*Dataset extract*
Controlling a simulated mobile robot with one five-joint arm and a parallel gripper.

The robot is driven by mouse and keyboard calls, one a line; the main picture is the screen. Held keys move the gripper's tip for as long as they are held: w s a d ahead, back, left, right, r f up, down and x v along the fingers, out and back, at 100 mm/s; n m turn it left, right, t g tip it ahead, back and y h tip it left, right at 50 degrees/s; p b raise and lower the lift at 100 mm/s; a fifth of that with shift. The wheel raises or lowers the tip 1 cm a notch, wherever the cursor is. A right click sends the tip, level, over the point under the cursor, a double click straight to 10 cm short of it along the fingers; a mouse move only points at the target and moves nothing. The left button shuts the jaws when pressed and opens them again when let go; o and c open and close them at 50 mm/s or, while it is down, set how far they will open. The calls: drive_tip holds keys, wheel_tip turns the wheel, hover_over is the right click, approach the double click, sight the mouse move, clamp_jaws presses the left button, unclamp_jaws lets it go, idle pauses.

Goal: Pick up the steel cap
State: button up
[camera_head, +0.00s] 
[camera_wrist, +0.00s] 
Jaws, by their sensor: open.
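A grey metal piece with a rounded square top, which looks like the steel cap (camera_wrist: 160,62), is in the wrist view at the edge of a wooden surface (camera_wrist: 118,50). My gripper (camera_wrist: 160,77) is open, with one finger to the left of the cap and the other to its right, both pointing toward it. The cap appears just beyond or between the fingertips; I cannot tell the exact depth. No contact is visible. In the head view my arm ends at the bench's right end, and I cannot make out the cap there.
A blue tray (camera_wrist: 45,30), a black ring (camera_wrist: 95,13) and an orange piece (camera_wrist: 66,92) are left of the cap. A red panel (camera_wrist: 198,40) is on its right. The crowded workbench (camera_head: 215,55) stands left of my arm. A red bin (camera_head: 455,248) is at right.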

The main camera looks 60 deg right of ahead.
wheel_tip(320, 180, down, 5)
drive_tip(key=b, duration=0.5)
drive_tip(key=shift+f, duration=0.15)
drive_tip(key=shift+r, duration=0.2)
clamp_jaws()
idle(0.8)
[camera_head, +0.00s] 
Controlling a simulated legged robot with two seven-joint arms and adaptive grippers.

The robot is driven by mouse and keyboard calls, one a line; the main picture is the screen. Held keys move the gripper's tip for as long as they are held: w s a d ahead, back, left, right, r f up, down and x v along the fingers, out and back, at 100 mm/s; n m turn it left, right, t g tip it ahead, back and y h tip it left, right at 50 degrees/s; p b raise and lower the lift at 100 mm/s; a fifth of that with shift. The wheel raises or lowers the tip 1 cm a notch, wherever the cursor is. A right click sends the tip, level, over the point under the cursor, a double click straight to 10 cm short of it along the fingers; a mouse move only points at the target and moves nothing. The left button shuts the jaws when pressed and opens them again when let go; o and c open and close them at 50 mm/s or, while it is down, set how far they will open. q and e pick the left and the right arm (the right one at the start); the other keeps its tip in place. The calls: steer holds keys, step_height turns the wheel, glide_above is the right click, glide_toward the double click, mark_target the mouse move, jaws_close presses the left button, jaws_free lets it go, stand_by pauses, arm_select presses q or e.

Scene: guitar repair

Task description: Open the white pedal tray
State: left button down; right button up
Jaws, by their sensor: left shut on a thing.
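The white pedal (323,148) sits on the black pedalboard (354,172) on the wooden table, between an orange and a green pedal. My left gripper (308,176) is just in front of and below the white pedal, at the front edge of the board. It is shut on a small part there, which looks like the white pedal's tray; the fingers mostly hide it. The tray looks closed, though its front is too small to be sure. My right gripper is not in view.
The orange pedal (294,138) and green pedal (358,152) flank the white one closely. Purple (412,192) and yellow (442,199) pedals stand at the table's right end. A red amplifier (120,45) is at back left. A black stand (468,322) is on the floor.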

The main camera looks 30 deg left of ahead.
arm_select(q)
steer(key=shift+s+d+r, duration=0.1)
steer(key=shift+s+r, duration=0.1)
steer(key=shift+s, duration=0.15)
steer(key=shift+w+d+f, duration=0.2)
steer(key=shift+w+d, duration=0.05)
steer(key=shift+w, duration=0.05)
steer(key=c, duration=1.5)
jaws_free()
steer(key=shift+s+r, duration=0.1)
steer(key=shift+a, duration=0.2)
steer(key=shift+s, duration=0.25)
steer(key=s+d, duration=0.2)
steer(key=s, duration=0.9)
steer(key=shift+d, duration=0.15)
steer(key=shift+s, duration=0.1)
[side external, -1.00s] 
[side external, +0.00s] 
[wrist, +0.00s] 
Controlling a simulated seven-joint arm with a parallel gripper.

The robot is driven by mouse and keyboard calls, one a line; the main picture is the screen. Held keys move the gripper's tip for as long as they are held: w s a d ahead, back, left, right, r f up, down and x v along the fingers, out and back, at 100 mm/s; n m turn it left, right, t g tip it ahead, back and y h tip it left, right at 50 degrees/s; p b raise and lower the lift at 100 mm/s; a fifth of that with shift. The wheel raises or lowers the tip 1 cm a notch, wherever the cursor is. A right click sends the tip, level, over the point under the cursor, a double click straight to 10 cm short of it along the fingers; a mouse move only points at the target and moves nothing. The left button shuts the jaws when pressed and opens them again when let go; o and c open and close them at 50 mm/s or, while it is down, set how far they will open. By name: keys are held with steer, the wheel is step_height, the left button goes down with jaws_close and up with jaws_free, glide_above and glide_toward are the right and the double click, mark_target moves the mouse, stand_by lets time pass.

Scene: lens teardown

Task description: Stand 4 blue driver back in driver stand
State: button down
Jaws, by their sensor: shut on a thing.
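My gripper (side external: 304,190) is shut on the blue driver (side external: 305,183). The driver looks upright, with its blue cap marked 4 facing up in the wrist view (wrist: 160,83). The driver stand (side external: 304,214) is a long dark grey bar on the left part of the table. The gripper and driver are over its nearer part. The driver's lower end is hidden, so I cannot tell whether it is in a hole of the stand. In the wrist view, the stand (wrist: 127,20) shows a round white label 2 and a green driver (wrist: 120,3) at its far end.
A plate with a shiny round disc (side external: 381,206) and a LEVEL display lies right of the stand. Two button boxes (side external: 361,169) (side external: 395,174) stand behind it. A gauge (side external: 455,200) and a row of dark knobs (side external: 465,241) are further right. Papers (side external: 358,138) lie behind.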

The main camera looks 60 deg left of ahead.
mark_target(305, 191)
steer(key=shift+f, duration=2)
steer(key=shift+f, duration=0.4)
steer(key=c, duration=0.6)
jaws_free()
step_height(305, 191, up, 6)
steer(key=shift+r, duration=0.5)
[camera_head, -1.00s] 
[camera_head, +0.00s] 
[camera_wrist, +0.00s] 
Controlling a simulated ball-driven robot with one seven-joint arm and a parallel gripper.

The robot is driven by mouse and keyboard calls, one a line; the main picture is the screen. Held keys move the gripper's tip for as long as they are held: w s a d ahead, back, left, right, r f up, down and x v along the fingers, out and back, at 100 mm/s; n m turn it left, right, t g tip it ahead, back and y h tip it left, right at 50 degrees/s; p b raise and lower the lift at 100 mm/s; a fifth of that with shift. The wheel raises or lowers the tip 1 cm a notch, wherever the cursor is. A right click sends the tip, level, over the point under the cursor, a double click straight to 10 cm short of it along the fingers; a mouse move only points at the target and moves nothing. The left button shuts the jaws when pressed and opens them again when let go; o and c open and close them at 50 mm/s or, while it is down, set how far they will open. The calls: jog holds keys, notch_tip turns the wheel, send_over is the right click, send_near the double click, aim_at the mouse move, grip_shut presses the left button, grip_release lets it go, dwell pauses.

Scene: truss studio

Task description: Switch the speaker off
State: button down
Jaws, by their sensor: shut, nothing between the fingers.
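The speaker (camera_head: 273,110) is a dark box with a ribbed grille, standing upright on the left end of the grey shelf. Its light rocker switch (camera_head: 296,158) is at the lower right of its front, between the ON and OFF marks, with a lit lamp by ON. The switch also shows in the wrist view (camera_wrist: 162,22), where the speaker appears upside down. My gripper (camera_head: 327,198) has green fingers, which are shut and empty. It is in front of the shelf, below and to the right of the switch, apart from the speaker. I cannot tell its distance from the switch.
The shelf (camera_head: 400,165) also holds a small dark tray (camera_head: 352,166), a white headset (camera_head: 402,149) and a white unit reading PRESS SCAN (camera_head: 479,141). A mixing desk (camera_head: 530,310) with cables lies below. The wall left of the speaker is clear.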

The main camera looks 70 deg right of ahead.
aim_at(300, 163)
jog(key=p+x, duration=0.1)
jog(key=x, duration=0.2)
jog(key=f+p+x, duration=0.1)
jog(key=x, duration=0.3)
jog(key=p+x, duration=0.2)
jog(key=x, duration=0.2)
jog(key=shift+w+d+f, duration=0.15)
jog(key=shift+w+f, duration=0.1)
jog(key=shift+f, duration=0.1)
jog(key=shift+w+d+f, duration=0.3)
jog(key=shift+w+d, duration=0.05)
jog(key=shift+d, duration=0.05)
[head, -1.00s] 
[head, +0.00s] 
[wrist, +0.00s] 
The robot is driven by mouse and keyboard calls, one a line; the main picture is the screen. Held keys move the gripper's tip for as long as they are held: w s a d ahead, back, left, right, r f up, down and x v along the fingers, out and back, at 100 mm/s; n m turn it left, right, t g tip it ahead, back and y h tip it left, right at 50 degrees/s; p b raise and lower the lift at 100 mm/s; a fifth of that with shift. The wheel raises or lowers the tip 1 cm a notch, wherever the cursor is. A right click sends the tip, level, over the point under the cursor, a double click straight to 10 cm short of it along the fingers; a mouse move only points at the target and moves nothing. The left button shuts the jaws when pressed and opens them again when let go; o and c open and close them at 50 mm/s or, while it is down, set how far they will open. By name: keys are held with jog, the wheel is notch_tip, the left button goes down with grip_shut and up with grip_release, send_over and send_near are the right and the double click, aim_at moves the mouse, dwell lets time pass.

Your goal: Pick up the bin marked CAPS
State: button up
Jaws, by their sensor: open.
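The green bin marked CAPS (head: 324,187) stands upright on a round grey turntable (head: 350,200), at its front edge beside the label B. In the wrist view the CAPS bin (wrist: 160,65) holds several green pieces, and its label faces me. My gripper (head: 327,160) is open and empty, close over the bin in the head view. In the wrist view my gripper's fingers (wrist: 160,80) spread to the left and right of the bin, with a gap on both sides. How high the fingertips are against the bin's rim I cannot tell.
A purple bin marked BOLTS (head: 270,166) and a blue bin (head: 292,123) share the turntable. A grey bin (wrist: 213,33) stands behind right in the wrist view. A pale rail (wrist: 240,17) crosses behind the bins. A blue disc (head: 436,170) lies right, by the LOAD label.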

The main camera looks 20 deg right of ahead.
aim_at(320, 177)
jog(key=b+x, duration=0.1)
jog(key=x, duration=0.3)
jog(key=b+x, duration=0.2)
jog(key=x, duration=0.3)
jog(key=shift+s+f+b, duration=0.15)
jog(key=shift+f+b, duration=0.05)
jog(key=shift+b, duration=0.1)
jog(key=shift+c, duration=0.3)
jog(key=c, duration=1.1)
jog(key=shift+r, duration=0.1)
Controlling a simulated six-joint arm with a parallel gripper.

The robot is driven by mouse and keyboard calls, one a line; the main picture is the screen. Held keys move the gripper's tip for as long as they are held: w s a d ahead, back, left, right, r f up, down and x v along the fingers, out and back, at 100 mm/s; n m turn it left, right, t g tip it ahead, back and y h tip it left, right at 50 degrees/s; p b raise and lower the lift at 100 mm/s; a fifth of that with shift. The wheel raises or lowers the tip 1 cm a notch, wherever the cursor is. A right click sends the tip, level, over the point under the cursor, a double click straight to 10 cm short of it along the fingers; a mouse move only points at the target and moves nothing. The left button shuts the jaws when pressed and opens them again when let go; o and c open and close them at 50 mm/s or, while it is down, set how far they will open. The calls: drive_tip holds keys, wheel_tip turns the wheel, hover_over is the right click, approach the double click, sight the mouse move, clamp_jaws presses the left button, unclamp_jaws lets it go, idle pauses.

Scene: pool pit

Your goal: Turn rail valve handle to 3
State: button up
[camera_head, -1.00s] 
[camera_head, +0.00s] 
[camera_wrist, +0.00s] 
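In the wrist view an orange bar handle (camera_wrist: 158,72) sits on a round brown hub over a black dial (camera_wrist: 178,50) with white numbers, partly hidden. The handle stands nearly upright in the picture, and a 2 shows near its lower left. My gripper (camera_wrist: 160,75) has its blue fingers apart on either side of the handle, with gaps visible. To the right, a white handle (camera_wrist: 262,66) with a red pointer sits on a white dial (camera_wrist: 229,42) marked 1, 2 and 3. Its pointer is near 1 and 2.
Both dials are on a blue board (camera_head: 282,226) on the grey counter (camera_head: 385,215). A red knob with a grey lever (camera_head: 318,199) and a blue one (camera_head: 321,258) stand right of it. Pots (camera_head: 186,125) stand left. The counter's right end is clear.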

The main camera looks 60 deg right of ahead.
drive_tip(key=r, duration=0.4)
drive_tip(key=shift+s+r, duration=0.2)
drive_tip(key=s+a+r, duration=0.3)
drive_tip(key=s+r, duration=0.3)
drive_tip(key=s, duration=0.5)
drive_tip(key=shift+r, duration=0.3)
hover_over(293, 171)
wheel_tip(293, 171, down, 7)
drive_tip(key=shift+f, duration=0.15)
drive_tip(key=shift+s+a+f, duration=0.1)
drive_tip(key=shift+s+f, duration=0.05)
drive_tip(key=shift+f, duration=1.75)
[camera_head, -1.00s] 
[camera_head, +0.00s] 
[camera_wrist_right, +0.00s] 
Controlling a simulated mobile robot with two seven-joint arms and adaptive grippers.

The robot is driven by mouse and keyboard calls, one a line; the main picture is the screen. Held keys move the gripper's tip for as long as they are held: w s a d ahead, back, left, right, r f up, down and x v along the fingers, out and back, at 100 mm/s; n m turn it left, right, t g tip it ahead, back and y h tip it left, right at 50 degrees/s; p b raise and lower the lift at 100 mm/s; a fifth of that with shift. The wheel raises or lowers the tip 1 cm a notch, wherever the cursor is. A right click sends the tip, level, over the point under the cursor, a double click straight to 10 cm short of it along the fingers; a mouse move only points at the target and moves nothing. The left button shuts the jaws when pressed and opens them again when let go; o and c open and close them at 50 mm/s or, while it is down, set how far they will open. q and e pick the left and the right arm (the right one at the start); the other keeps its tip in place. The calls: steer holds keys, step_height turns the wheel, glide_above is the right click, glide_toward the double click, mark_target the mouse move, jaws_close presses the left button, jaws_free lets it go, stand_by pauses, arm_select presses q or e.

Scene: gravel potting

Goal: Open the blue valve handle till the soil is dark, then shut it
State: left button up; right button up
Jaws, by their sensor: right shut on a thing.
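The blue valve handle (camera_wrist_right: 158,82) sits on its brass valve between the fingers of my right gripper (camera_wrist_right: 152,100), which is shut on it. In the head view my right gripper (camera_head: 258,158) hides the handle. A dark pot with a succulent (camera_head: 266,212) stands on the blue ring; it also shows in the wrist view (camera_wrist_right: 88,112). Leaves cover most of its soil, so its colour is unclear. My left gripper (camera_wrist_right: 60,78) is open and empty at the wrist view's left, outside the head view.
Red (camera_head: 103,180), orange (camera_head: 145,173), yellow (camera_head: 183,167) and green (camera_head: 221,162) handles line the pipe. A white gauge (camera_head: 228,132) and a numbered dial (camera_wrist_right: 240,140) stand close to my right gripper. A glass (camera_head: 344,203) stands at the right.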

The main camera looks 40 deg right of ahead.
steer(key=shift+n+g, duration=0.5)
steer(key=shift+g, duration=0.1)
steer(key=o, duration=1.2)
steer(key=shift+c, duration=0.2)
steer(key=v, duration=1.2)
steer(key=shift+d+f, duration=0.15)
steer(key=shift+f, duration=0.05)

*The exercise*
Within the listing above, the range opens at the line with "[side external, +0.00s]" and closes at the line with "Controlling a simulated seven-joint". Reproduce exactly the lines of that range, including both ends.

*Expected answer*
[side external, +0.00s] 
[wrist, +0.00s] 
Controlling a simulated seven-joint arm with a parallel gripper.

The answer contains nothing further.